When and How to Use Autofocus for Landscape Photography
If you use autofocus by default, you’ve probably already realized the cases when it works really well: daytime photos, sunsets, and just landscapes in general. With enough light, there aren’t many situations where autofocus consistently fails. (This is just as true outside of nature photography, such as capturing portraits and sports, too.)
Take a look at the photos below. I focused automatically for both of them, since it saved time, and it was totally accurate:
Keep in mind, though, that all autofocus techniques aren’t created equal. There are still some bad ways to focus automatically that might end up giving you blurry photos, where you’re focused on something other than your main subject.
First, my top recommendation is to avoid autofocus area modes where your camera tries to guess what your subject is. For lack of a better term, I call this “auto-autofocusing,” and it means you can’t position your focusing box wherever you want. Instead, your camera decides for itself what your subject is, and it focuses on that. For most landscapes, single-point and single-servo (AF-S) autofocus is ideal.
Second, there’s a difference between contrast-detect and phase-detect autofocus. With DSLRs, almost always, the viewfinder uses a phase-detect system, while live view is contrast-detect. For mirrorless cameras, all autofocus tends to be contrast-detect (or a hybrid system). Phase-detect autofocus is quicker, but it needs to be calibrated properly or risk some noticeable errors. Even then, contrast-detect is more likely to be accurate overall, although the differences aren’t enough to ruin a photo. But if you don’t have a separate reason to shoot through your DSLR’s viewfinder, live view is usually the way to go.
Third, even the best autofocus systems can get falter in areas of minimal detail. Choose a high-contrast point for focusing, like blades of grass or the edge of a rock. Focusing on a cloud, for example, will not always work well.
Using Manual Focus for Landscape Photography
Despite the benefits of autofocus, there are plenty of reasons why you may still want to use manual focus for landscape photography. I already mentioned that it comes in handy in dark and low-contrast environments, but that’s not the only situation where it matters. A lot of photographers also use manual focus when they need consistent focus from shot to shot.

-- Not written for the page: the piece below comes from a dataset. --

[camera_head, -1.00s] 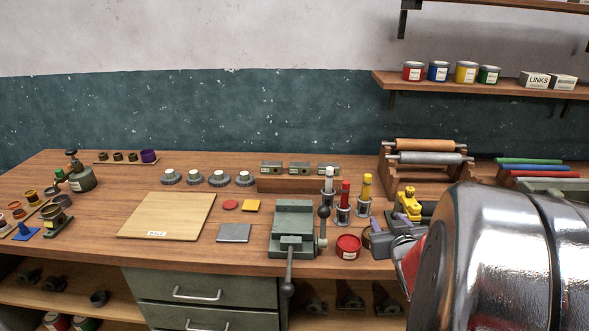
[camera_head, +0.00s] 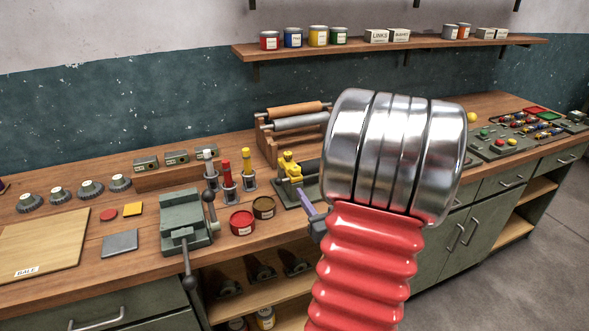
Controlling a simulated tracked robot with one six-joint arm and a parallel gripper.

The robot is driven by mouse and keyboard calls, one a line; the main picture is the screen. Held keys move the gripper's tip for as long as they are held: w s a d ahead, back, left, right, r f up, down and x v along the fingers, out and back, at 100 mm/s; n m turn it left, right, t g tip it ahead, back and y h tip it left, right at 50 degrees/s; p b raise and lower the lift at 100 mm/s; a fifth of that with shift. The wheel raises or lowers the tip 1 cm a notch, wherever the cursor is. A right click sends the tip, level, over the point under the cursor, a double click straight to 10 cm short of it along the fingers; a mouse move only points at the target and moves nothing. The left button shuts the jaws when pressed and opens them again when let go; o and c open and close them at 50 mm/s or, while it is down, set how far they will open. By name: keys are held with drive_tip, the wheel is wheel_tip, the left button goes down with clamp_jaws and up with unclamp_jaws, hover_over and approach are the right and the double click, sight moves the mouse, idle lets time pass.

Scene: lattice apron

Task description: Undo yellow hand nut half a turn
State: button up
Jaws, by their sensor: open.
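A yellow fitting (camera_head: 291,167) stands on a dark base on the bench, left of my arm; it looks like the yellow hand nut, but its shape is too small to be sure. My gripper (camera_head: 312,212) is mostly hidden behind my own arm. A purple finger and a bit of grey body show at the arm's left edge, just in front of and below the yellow fitting. The gripper is open. I see no contact between the finger and the yellow fitting, though the far side is hidden.
A green vise (camera_head: 183,222) with a long handle stands at the bench's front edge. Red (camera_head: 242,222) and brown (camera_head: 263,207) tins and several capped tubes stand between it and the fitting. A roller rack (camera_head: 292,130) is behind.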

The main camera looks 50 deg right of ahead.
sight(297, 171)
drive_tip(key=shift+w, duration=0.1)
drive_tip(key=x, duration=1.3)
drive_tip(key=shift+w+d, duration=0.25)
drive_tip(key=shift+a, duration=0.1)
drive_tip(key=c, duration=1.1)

It looks something like this: When you’re shooting on a tripod and reshuffling your composition slightly for every photo, you don’t need to refocus every few seconds. But if you’re using autofocus, and your camera focuses each time you half-press the shutter button, that’s exactly what will happen. So, a lot of photographers will switch their lens to manual focus to have perfect consistency from shot to shot.

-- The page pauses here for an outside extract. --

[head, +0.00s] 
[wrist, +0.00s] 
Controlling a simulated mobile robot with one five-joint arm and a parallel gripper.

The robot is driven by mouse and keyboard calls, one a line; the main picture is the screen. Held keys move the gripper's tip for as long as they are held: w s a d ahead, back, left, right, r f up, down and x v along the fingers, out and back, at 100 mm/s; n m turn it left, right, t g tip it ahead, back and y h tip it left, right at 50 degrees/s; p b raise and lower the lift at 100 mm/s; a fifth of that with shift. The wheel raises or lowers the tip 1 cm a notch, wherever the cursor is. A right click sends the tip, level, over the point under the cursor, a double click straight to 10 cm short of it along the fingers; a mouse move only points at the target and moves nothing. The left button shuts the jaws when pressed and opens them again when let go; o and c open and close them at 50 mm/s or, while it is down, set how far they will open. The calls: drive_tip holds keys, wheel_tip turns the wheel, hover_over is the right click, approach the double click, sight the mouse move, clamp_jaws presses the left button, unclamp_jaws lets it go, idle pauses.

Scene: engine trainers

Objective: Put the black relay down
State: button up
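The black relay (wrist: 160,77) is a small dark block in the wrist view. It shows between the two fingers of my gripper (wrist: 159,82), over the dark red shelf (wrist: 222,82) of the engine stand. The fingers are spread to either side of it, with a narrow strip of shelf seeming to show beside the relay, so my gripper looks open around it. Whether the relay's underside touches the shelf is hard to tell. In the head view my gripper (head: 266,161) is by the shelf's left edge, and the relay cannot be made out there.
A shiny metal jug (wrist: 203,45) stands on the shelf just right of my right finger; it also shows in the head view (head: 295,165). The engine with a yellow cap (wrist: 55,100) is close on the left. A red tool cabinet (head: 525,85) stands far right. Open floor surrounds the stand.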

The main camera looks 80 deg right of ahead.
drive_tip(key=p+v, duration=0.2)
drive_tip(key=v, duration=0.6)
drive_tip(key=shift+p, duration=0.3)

Personally, I don’t do this. I have my camera set to back-button focus so that focusing is decoupled from the shutter button. On my camera, this is the AF-On button, but it isn’t called the same thing on every camera. Almost all of them have it as an option, however.
But when manual focus is essential, how do you use it properly? The best way to get guaranteed precision manual focus is to take things slowly. Use a tripod, open live view, and magnify the live LCD image to its highest setting, or close. I recommend setting a relatively wide aperture – something like f/2.8 to f/4 – to exaggerate areas that are slightly out of focus. Then, carefully and slowly move the focusing ring on your lens until the image looks as sharp as possible. You may need to focus back and forth a couple times to find the sweet spot.
This might seem like a time-consuming method, but that’s because manual focus can be tricky. Most people’s eyes aren’t good enough to nail 100% accurate focus using the unmagnified LCD screen, and especially not through the viewfinder. Unless you’ve had a lot of practice, tripod-based live view is the only manual focus method that works consistently well.
For most landscape photographers, the bottom line is simple: Until it fails, use autofocus. And when you do need to focus manually, use high-magnification live view to improve your odds of a perfectly sharp result.
In most situations, the good news is that careful autofocus and careful manual focus will result in exactly the same photos. The benefit of autofocus is that it’s quicker, and it also minimizes human error. Manual focus still has its uses, of course, so you definitely need to know how to use it properly. But for the vast majority of landscape photographers, especially as you’re learning and growing your skills, autofocus should be your default setting.